Zwykli ludzie, jak również profesjonalni inwestorzy, tych jakościowych zmian i faktycznych wysiłków nie dostrzegają. Dlatego konieczna wydaje się radykalna zmiana modeli biznesowych banków europejskich w celu odzyskania utraconego zaufania klientów. W przyszłości banki będą po prostu musiały być bardziej bezpieczne i przejrzyste, a to oznacza m.in.: konieczność pozyskiwania większej ilości funduszy własnych i środków płynnych, ograniczenie lewaru, rozliczanie transakcji pochodnych przez centralne izby rozrachunkowe (clearingowe), rozliczanie transakcji rynku kapitałowego po najlepszej cenie rynkowej, ograniczanie czy wręcz zakaz transakcji na własny rachunek (proprietary trading). Inicjatywa w tym zakresie leży nie tylko po stronie samych banków, ale przede wszystkim po stronie polityków i nadzoru finansowego. Fala szoku związana z ryzykami systemowmi rozszerza się na systemy płatnicze i rozliczenia bankowe oraz między bankami centralnymi krajów strefy euro.
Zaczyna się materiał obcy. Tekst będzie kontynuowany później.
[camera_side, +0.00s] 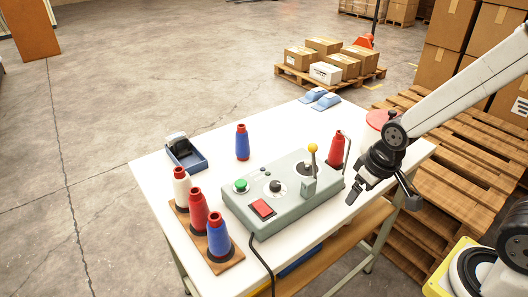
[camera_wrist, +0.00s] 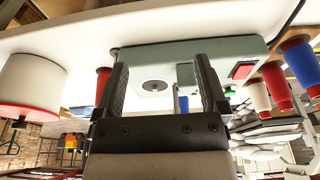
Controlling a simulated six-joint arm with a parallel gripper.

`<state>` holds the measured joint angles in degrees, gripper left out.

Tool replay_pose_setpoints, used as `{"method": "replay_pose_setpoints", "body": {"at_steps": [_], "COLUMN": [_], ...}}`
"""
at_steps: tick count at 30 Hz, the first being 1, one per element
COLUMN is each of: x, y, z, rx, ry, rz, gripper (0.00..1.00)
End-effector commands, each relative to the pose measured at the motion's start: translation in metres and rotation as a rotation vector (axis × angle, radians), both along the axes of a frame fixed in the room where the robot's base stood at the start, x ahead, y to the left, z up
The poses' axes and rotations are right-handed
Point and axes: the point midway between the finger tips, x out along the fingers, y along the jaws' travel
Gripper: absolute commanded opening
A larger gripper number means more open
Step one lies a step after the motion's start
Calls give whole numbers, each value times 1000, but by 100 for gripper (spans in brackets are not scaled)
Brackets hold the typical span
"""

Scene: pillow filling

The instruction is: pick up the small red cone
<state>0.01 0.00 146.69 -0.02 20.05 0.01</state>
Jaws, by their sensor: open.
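A red cone (camera_side: 337,148) stands upright on the white table behind the right end of the grey control box. In the wrist view this red cone (camera_wrist: 102,82) shows just left of the left finger, partly hidden by it. A second red cone (camera_side: 198,212) stands on a wooden rack between a white and a blue cone. My gripper (camera_side: 382,196) is at the table's right side, to the right of the box and the first red cone. Its fingers (camera_wrist: 160,65) are apart with nothing held between them in the wrist view.
The grey control box (camera_side: 275,218) carries a lever with a yellow knob (camera_side: 312,148), close to the first red cone. A white tub with a red lid (camera_side: 380,117) stands behind my gripper. A blue cone (camera_side: 242,142) and blue tray (camera_side: 187,157) stand farther left.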

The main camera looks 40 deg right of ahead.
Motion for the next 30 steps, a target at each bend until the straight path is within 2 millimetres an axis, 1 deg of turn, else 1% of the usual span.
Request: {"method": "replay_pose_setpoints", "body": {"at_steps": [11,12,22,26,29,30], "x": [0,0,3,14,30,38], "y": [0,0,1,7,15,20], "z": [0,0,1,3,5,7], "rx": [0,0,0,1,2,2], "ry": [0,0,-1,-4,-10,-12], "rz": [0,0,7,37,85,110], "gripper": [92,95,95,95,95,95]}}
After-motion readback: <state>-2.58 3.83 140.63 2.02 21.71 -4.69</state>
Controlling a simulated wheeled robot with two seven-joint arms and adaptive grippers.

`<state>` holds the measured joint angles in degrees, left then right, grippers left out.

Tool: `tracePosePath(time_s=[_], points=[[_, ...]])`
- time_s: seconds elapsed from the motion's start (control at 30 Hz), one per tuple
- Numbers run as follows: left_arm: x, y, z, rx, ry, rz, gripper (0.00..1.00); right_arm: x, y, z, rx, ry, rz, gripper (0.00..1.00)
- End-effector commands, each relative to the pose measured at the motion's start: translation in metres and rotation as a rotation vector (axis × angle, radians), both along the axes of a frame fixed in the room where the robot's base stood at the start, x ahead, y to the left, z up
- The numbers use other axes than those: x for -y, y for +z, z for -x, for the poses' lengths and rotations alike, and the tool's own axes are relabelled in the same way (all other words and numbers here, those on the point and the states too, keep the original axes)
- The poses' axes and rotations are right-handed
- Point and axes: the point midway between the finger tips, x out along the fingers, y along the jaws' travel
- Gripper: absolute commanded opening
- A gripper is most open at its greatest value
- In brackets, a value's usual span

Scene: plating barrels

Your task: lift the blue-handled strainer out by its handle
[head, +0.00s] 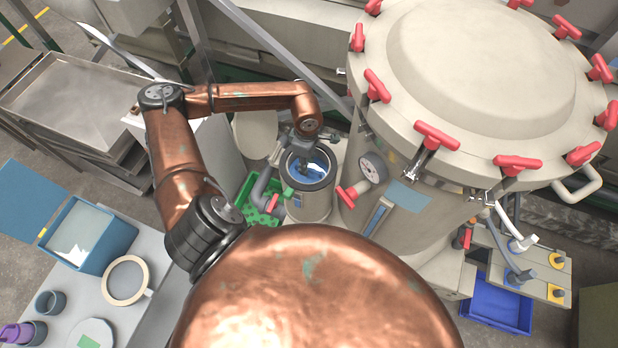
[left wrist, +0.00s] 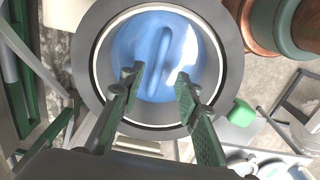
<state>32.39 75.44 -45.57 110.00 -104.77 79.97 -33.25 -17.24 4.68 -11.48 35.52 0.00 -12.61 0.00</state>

Problem ten mógłby być rozwiązany przez transfer przez banki funkcji rozliczeniowo-płatniczych do spółek córek, które chronione byłyby przed upadłością, ale taka inicjatywa jak dotąd nie została sformułowana. Należy także zauważyć, że obowiązkowa sprawozdawczość banków w Europie nie odzwierciedla skali ryzyk skumulowanych w ich bilansach. Nawet kilkusetstronicowe raporty roczne nie pozwoliły najlepszym analitykom finansowym przewidzieć skali kłopotów wielu banków, których ratowanie przekracza możliwości budżetowe nawet największych gospodarek europejskich. Nie jest zatem przypadkiem, że banki z ratingiem AA płacą taką samą marżę, jak kredytobiorca z ratingiem BBB. Należy się również zastanowić nad zmianą prawa upadłościowego, które umożliwiłoby syndykowi masy podjęcie bardzo szybkiej decyzji (nawet w ciągu kilku dni) dotyczącej restrukturyzacji, czy sanacji pasywów zagrożonego banku.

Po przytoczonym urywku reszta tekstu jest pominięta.